Let me repeat a point from the last section: Facebook is now allowing retargeting advertisements in its user’s news feeds, without any social connection whatsoever. What is the difference between that and a television ad? To Cuban’s point: Facebook may now be realizing what their network is all about.
When WPP CEO Martin Sorrell described his opinion of Facebook and Twitter in a recent Harvard Business Review interview he was also criticized. Here’s what he said:
“Facebook to my mind is not an advertising medium. It is a branding medium…. it’s a long-term mechanism. Compare that with Google. Say you’re searching for a car: We know that up to 90% of car purchases in the U.S. are search-influenced. Depending on where you are in the purchase cycle, that number one ranking on Google seems more important than a Facebook ‘like.'”
(on Twitter) “I think it’s a PR medium. Again, it’s very effective word of mouth. If you look at the Olympics in London, the big winner was Twitter. It wasn’t Facebook. It wasn’t even Google. We did analyses of the Twitter feeds every day, and it’s very, very potent….because it’s limited in terms of number of characters, it reduces communication to superficialities and lacks depth.”
The criticism of Sorrell’s statements was pretty consistent – each critic citing singular exceptions or claiming that PR, marketing and social media melded into some sort of gelatinous ooze. One of marketing’s big picture thinkers gives a reasoned, big-picture analysis of these platforms and all of a sudden he doesn’t get it? Of course, when he prognosticates the disruptive nature of digital he is a genius; that observation is compatible with most people’s point of view.

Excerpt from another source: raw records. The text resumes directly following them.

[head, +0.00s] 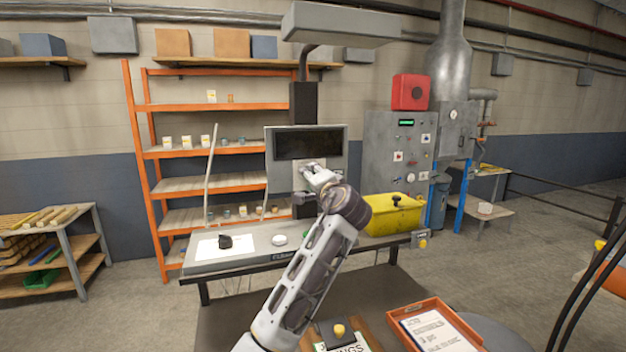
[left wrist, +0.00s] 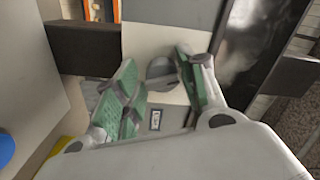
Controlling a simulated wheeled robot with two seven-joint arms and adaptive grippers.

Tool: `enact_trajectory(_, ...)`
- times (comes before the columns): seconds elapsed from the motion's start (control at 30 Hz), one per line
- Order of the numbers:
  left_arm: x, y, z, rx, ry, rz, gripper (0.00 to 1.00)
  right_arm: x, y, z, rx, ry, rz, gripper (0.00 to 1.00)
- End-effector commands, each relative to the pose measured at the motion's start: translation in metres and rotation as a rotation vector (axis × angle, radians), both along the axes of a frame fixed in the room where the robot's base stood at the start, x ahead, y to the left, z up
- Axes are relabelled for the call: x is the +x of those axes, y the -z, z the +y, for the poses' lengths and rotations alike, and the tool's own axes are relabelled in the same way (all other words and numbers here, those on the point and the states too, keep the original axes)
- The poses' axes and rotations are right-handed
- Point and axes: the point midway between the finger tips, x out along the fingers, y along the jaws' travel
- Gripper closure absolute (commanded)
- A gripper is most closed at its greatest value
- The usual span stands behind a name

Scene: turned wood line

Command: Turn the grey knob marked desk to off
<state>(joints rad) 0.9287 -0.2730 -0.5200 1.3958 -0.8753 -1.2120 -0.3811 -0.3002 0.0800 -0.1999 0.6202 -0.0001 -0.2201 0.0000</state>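In the left wrist view a round grey knob (left wrist: 161,72) sits on a pale panel (left wrist: 150,40), with a small label plate (left wrist: 155,119) beside it whose text is too small to read. My left gripper (left wrist: 162,85) is open, its green-padded fingers on either side of the knob. The right finger is very close to the knob; I cannot tell whether it touches. In the head view my left gripper (head: 316,176) is at the panel under the dark screen (head: 307,143) and hides the knob there. My right gripper is not in view.
An orange tray (head: 397,318) lies in front. A grey control cabinet (head: 383,130) stands right.

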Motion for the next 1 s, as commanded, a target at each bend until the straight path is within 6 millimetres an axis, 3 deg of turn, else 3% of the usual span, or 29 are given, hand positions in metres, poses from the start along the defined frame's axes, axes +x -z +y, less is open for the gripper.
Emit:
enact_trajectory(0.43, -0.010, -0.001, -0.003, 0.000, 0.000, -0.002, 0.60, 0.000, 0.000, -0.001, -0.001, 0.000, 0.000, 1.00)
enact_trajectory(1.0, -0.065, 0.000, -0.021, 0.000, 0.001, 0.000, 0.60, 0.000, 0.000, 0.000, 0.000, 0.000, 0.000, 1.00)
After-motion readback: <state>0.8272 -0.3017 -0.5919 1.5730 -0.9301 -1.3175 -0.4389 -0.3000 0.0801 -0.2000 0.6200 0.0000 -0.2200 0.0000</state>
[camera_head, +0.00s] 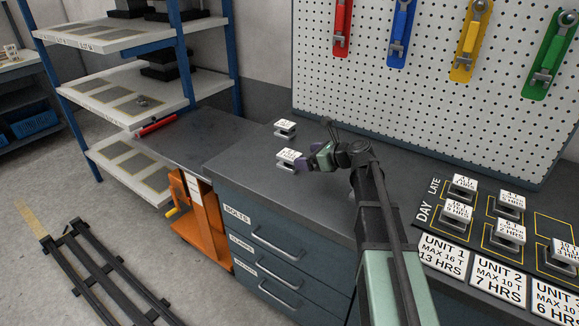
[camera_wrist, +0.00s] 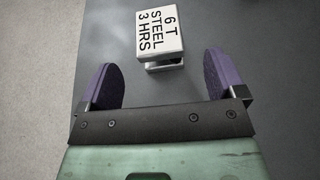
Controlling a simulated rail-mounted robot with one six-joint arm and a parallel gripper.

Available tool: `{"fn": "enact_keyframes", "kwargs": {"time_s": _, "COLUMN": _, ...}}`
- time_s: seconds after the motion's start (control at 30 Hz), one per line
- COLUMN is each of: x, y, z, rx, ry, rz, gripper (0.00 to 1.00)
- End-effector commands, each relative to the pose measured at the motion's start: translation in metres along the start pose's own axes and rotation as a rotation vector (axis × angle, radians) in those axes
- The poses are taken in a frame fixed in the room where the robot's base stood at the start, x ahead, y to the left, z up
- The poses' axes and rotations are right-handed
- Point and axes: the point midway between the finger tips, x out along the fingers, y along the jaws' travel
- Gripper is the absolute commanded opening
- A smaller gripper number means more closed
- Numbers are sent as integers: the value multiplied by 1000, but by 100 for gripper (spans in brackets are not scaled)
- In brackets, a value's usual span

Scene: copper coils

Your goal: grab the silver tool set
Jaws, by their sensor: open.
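A small silver block with a white label (camera_head: 289,157) stands on the grey worktop. It shows in the wrist view, reading "6 T STEEL 3 HRS" (camera_wrist: 160,35). My gripper (camera_head: 307,164) is open with purple finger pads. In the wrist view my gripper (camera_wrist: 161,78) has the block ahead of and between the finger lines, with nothing held. A second similar labelled silver block (camera_head: 285,128) stands farther back. Silver tools hang on red (camera_head: 341,25), blue (camera_head: 400,35), yellow (camera_head: 469,42) and green (camera_head: 549,55) holders on the pegboard. Nothing else clearly looks like a silver tool set.
The pegboard (camera_head: 420,100) rises behind the worktop (camera_head: 250,170). Several labelled silver blocks stand on a marked schedule board (camera_head: 475,225) at right. The worktop's left part is mostly clear.

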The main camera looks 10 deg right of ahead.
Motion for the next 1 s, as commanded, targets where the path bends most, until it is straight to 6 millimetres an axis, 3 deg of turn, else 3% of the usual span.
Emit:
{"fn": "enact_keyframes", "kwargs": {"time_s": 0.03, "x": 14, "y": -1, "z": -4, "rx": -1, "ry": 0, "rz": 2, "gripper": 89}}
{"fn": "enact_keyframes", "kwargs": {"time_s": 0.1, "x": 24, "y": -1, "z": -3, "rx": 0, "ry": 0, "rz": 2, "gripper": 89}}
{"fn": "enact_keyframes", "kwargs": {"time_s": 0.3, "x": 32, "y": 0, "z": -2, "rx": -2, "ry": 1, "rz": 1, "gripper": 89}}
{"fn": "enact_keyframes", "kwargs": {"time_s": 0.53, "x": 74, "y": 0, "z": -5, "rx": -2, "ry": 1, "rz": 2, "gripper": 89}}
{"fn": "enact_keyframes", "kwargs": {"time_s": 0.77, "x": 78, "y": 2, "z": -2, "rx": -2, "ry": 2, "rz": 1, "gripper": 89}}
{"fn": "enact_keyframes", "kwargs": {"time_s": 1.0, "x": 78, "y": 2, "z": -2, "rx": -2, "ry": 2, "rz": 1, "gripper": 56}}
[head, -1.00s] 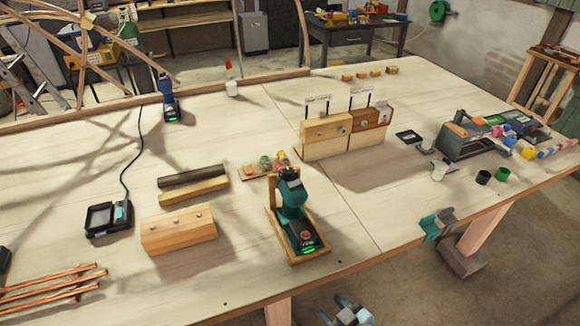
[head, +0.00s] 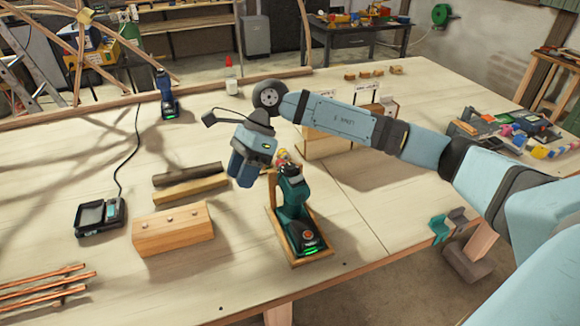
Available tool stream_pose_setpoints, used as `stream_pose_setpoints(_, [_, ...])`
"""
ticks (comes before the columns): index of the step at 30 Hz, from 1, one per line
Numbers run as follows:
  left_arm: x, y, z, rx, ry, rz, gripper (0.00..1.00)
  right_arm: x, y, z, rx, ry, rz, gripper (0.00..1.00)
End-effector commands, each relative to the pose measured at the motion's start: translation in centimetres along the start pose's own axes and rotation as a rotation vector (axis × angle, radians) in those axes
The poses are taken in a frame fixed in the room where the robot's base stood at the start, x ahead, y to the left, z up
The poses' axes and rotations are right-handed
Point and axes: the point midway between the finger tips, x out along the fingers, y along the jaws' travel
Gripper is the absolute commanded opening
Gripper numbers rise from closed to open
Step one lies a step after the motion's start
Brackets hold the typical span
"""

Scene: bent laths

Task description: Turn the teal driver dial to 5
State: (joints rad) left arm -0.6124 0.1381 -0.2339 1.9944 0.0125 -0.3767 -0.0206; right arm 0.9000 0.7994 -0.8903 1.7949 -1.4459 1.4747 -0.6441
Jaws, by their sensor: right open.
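The teal driver (head: 292,203) stands in a wooden holder (head: 273,222) near the middle of the table. Its lower end carries a small round orange-red part (head: 306,234) and a green glowing strip. No dial number can be read at this size. My right gripper (head: 242,180) hangs just left of the driver's upper end, pointing down, apart from it. It is open and nothing shows in it. My left gripper is not in view.
A wooden block with screws (head: 172,229) and two laths (head: 190,188) lie left of the driver. A blue driver (head: 168,100) stands at the back, a black scale-like device (head: 101,215) at left. My right arm hides part of the wooden blocks (head: 330,146) behind.

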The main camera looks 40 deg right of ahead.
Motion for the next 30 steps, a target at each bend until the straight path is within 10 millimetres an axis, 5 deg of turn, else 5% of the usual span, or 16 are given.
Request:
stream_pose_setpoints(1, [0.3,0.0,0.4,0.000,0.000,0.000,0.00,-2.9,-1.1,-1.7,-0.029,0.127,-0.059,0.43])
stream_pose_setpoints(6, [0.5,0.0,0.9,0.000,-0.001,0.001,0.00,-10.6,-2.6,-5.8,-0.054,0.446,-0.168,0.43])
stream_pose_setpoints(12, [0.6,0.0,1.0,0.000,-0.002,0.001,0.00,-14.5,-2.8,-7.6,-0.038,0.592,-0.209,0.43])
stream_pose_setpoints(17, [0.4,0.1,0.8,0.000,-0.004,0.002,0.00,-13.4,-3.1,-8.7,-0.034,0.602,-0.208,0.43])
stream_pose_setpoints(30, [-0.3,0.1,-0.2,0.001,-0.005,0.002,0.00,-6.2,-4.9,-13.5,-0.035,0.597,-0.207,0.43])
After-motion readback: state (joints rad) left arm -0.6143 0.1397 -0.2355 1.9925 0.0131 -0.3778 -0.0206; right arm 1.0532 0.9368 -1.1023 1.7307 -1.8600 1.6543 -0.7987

Sorrell may be wrong, but he isn’t wrong now. Google acquires customers and generates sales far more effectively than Facebook. Twitter is a limited platform (thought they are working to correct that) and most of their tactical decisions in the past year seem to indicate that they are not sufficiently monetized to go public. The most damning evidence that Sorrell is on to something may be the lack of revenue for major social analytics platforms, or lack of funding for established social platforms, or lack of resource to social media marketers.

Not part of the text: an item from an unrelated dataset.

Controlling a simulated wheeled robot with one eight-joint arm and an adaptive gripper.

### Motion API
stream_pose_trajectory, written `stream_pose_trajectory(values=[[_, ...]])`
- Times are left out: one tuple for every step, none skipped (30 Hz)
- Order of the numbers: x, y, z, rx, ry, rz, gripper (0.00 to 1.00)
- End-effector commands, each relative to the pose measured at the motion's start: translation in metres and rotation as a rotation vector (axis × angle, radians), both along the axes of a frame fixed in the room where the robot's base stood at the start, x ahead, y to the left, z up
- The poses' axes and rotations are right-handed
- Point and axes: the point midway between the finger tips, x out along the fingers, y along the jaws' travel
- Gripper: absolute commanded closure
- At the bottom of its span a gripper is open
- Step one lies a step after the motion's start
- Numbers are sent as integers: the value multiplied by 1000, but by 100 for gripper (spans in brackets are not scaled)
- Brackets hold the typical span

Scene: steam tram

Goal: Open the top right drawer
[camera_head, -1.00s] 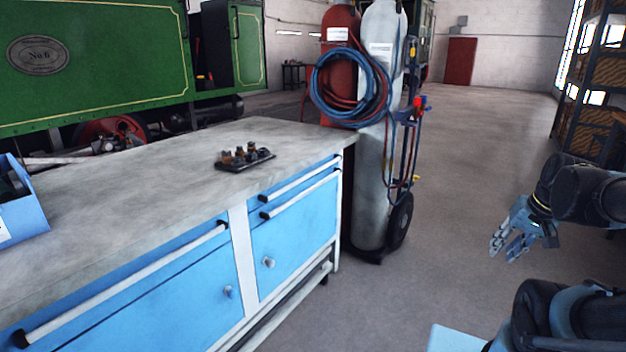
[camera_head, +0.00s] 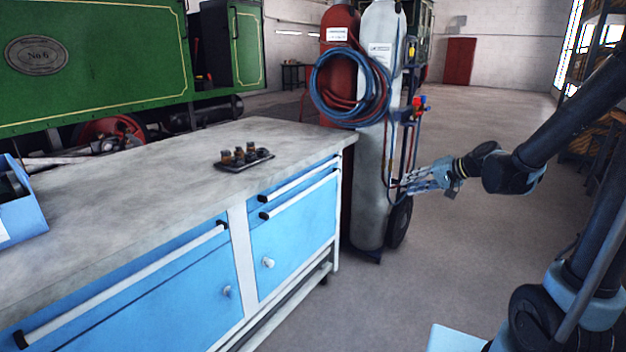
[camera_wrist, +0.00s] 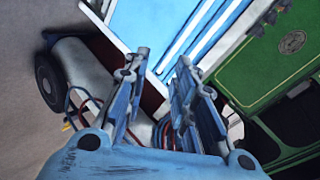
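The blue workbench (camera_head: 296,238) has a grey top. On its right section the top right drawer (camera_head: 291,190) is a narrow blue front with a white bar handle (camera_head: 298,179) and dark end mounts; it looks shut. A second white bar handle (camera_head: 300,194) runs just below it. My gripper (camera_head: 402,184) is to the right of the bench, in front of the gas cylinders in the picture, clear of the drawer. In the wrist view the two fingers of my gripper (camera_wrist: 160,75) stand apart with nothing between them. The blue fronts and white bars (camera_wrist: 192,38) show beyond the fingertips.
A cart with a grey gas cylinder (camera_head: 373,205), a red cylinder (camera_head: 338,22) and coiled hoses (camera_head: 350,90) stands at the bench's right end. A small tray (camera_head: 262,155) and a blue box (camera_head: 20,212) are on the bench. The floor (camera_head: 470,260) in front is clear.

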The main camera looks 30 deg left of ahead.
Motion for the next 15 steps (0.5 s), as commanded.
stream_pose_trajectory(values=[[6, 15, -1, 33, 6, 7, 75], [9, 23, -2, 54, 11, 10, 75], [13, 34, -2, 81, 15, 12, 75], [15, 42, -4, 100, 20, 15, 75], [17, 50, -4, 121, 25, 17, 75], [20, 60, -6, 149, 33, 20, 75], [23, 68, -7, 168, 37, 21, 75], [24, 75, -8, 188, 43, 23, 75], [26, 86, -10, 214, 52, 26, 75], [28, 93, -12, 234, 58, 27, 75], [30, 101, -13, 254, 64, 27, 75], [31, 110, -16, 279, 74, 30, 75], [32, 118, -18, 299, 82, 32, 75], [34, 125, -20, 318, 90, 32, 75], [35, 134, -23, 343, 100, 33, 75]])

There’s no shame in loving social media platforms and leveraging them for businesses. I’m not one of the zealots that thinks that everyone aspiring to become a social media marketer or community manager is inherently flawed. What I’m saying is that businesses (in aggregate) aren’t seeing the tangible value of social media that most people think it should theoretically have (wait for it)….. yet.
What do you think? Are businesses adequately valuing social media and the people who are managing it? What are they missing? Is Mark Cuban right? Is Martin Sorrell right? Is there a right or wrong?